HOMMAGE A RAYMOND ROUSSEL … Intervention ELISABETH MORCELLET A la 93ème DIVISION prés de la TOMBE DE SUZY …
MON HISTOIRE AVEC RAYMOND R.
ESQUISSES DE LECTURES Je n’ai pas lu entièrement l’œuvre, trop dense, trop forte, de Raymond Roussel, Je l’ai abordée l’été, en vacances. La première fois, j’étais à Nice. Je vécus là, de 1969 à 1993. j’y fis mes études d’art. Plus tard, j’appris que cette région était familière à l’écrivain.

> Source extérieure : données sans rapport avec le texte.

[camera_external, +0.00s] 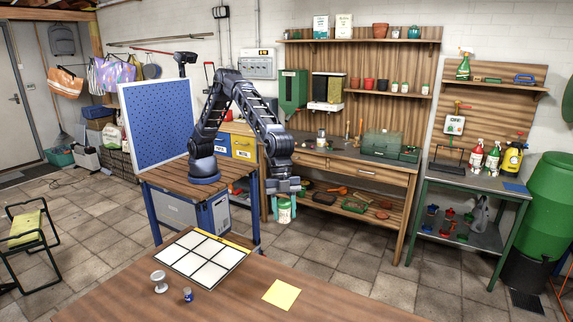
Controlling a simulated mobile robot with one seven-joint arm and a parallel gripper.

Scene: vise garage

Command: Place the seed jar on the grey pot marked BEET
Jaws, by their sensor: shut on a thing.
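My gripper (284,217) is shut on a small jar, the seed jar (284,211), which has a pale body and some green on it. The jar hangs between the two fingers in the air, beyond the near table and in front of the workbench. Its label is too small to read. I cannot make out a grey pot marked BEET; no lettering of that kind is legible, and several small pots and jars on the back shelf are too small to identify.
The near wooden table (330,305) bears a white-panelled tray (187,247), a white stemmed thing (158,282), a small blue jar (187,294) and a yellow sheet (282,295). Its right part is clear. A blue pegboard (158,118) stands left of my arm. A cluttered workbench (340,166) is behind.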

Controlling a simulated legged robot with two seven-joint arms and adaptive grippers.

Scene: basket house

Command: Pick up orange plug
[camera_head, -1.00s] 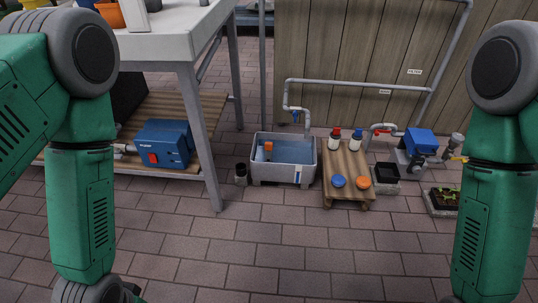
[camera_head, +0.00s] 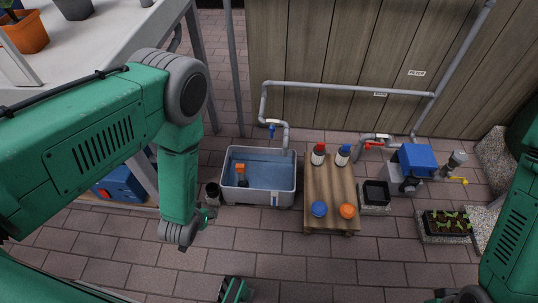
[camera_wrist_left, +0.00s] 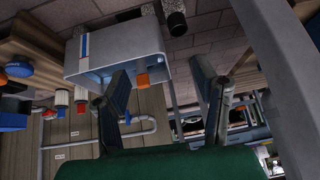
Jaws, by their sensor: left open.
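An orange plug (camera_head: 240,168) with a dark lower part stands inside the left part of the grey basin (camera_head: 258,199), above a blue floor or water. The plug also shows in the left wrist view (camera_wrist_left: 142,79), framed between my fingers but farther off. My left gripper (camera_head: 208,216) is beside the basin's lower-left side, apart from the plug. In the left wrist view my left gripper (camera_wrist_left: 158,68) is open and empty. The right arm is at the right edge of the head view; its fingers are out of view.
A wooden pallet table (camera_head: 331,180) right of the basin holds two bottles, a blue round cap (camera_head: 319,208) and an orange round cap (camera_head: 347,211). A grey pipe (camera_head: 286,140) with a tap hangs over the basin's back right. A black cup (camera_head: 212,193) stands left of it.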

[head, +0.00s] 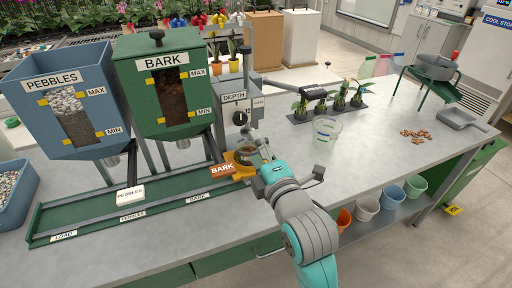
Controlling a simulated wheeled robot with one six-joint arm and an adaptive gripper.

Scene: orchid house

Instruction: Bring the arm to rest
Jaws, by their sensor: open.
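My arm reaches in from the bottom of the head view over the workbench (375,150). My gripper (253,143) is open, low at the end of the green rail (130,215). A small pot (245,155) with brown contents sits in an orange-yellow holder just beyond the jaws. In the picture the fingers overlap the pot's edge, and I cannot tell whether they touch it.
The blue PEBBLES hopper (68,100), green BARK hopper (160,85) and DEPTH unit (237,108) stand close on the left and behind. The bench's right front is mostly clear.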

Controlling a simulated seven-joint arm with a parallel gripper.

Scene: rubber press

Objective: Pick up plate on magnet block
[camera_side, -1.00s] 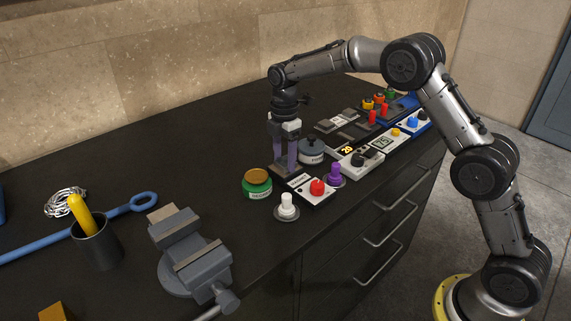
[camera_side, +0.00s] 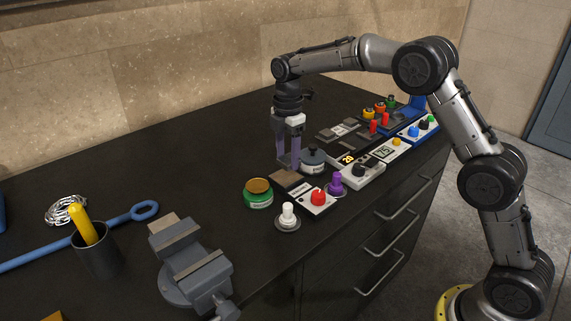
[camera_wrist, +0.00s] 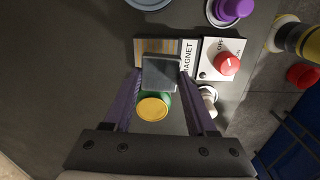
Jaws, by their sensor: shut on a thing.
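My gripper (camera_side: 288,162) has purple fingers pointing down, closed on a small dark grey plate. In the wrist view the plate (camera_wrist: 160,73) lies between the fingertips (camera_wrist: 160,78). The magnet block (camera_side: 285,176) is on the black counter below, with its brownish top showing. In the wrist view its top (camera_wrist: 148,46) shows beyond the plate, which hides part of it. The plate appears slightly above the block.
A green jar (camera_side: 258,195) with a yellow lid stands left of the block. A grey round pot (camera_side: 313,160) is close behind on the right. White (camera_side: 288,216) and purple (camera_side: 336,186) knobs stand in front and right. A vise (camera_side: 192,262) is at front left.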

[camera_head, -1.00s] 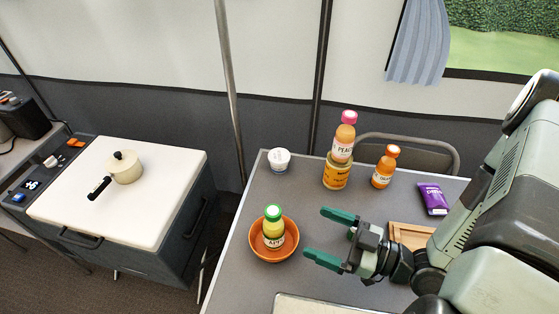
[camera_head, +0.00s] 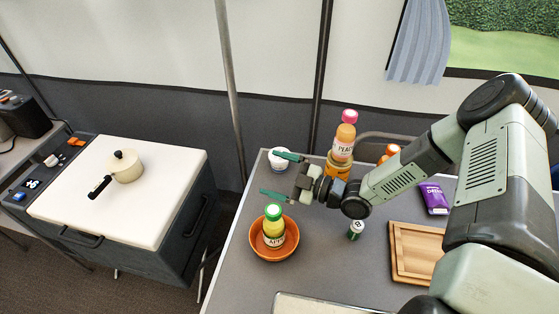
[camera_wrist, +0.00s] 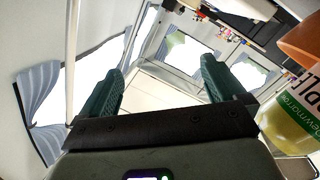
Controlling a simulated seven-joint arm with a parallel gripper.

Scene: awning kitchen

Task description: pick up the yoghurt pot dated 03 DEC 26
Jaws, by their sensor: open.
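My gripper (camera_head: 270,173) is open and empty, with green fingers pointing left. In the head view its upper finger overlaps the pot; I cannot tell whether they touch. Both fingers show in the wrist view (camera_wrist: 158,88) with nothing between them, and the pot does not show there.
An apple juice bottle (camera_head: 273,232) stands in an orange bowl (camera_head: 289,250) just in front of my gripper.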

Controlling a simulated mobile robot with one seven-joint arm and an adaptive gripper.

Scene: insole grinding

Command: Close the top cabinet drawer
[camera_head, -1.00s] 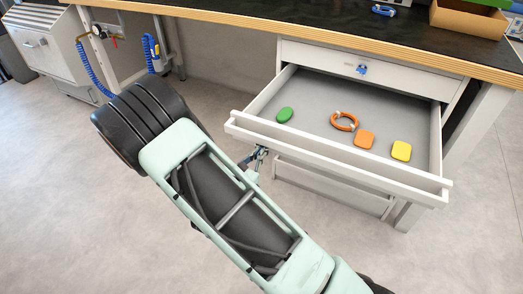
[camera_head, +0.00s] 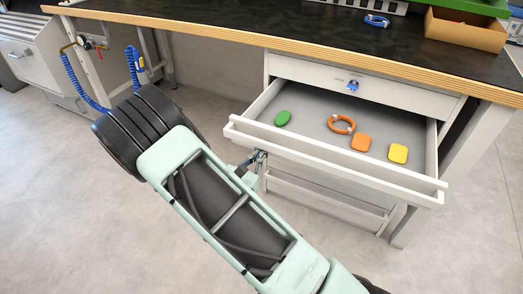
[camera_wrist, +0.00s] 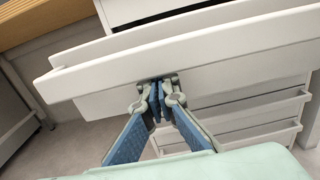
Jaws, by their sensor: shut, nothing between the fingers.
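An open white drawer (camera_head: 330,161) sticks out of the white cabinet (camera_head: 420,94). In the drawer lie a green piece (camera_head: 283,118), an orange ring (camera_head: 336,127), an orange piece (camera_head: 361,142) and a yellow piece (camera_head: 398,153). My gripper (camera_head: 260,157) is at the left part of the drawer's outer front. In the wrist view, the closed fingertips (camera_wrist: 157,88) meet the drawer front (camera_wrist: 215,58) and appear to touch it. They hold nothing.
A dark workbench top (camera_head: 260,32) with a wooden edge runs above the cabinet. It carries a cardboard box (camera_head: 466,28) and a blue ring (camera_head: 377,20). Lower drawers (camera_head: 325,200) are closed. A blue coiled hose (camera_head: 82,85) hangs at left. The floor in front is clear.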

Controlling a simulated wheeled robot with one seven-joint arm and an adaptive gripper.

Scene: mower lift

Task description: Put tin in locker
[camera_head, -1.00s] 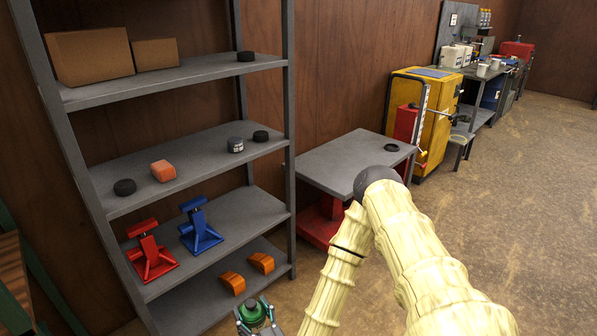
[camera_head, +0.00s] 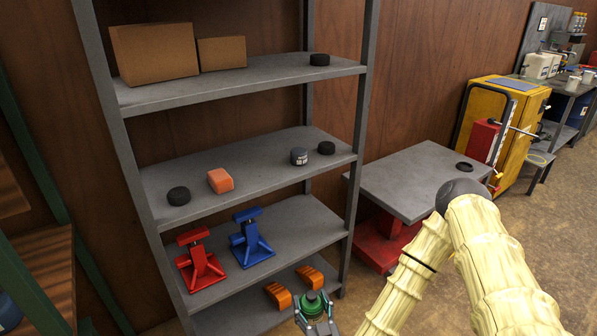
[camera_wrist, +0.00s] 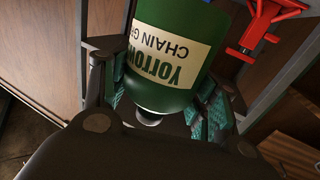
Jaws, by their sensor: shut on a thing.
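A green tin (camera_head: 314,304) with a dark cap-like top is in my gripper (camera_head: 317,320), low in front of the shelf rack in the head view. In the wrist view the tin (camera_wrist: 172,62) shows a cream label reading "YORROW CHAIN G…". It lies between the teal-padded fingers of my gripper (camera_wrist: 160,85), which are shut on it; part of the tin runs out of the top of the picture. I cannot pick out a locker for sure; a yellow cabinet-like unit (camera_head: 507,107) stands at the far right.
The grey rack (camera_head: 245,160) carries boxes, black pucks, a small grey can, an orange block, a red jack (camera_head: 200,262), a blue jack (camera_head: 250,240) and orange wedges. A grey lift table (camera_head: 405,180) stands right of it. A green frame with wooden boards (camera_head: 40,270) is at left.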

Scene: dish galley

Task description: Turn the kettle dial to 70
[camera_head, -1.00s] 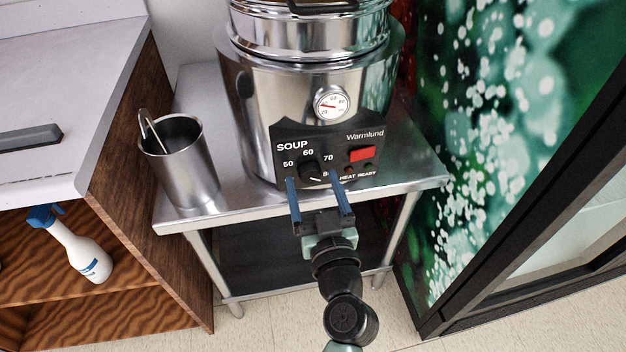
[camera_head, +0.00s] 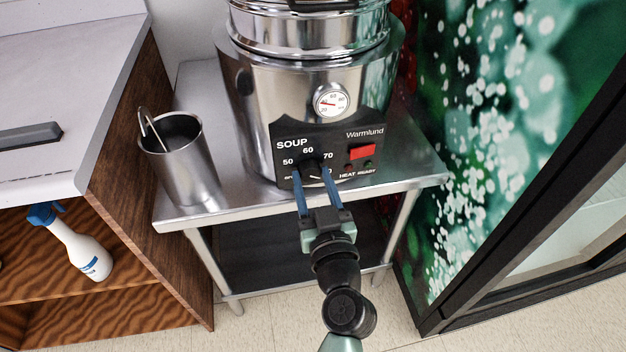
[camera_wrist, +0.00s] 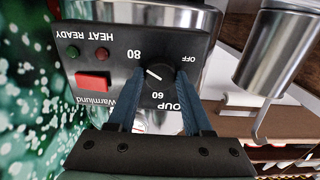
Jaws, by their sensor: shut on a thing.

J’ai découvert IMPRESSIONS D’AFRIQUE dans l’ombre caniculaire d’un studio du vieux Nice, entre 1988 et 1993, en plusieurs récidives solitaires. Je garde le souvenir d’une folle machinerie créatrice, d’une mise en mots pour œuvres insolites, entre le mouvement et l’inertie. Le corps humain, objet et sujet, s’y reproduit et s’y déploie en séquences obscures, sensuelles dans un mécanisme d’ordre sexuel. Je garde le souvenir d’une excitation dans laquelle s’entremêle des finesses alanguies, des détails de dentelles, des vues grossissantes. Idéal lecture pour mon regard de myope. Cette exploration minutieuse de choses en mouvement perpétuel, intemporelles, qui se meuvent dans des constructions visuelles et déjà virtuelles, aucune œuvre d’art ne semblait pouvoir la rendre. Car c’est là, la révélation entraperçue, par moi à l’époque : celle d’une révolution créatrice infinie, sans limite de temps, d’espace, de durée ni de médium, sans un quelconque élément de restriction hors ces mots et cette pensée. Pensée qui de liens en sauts, associait le tout possible pour coucher ces visions de réalités hétéroclite, sur la page. Ampleur d’absolu pour un texte qui résonne à l’infini d’un bric à braque qui ouvre toutes les clefs du possible.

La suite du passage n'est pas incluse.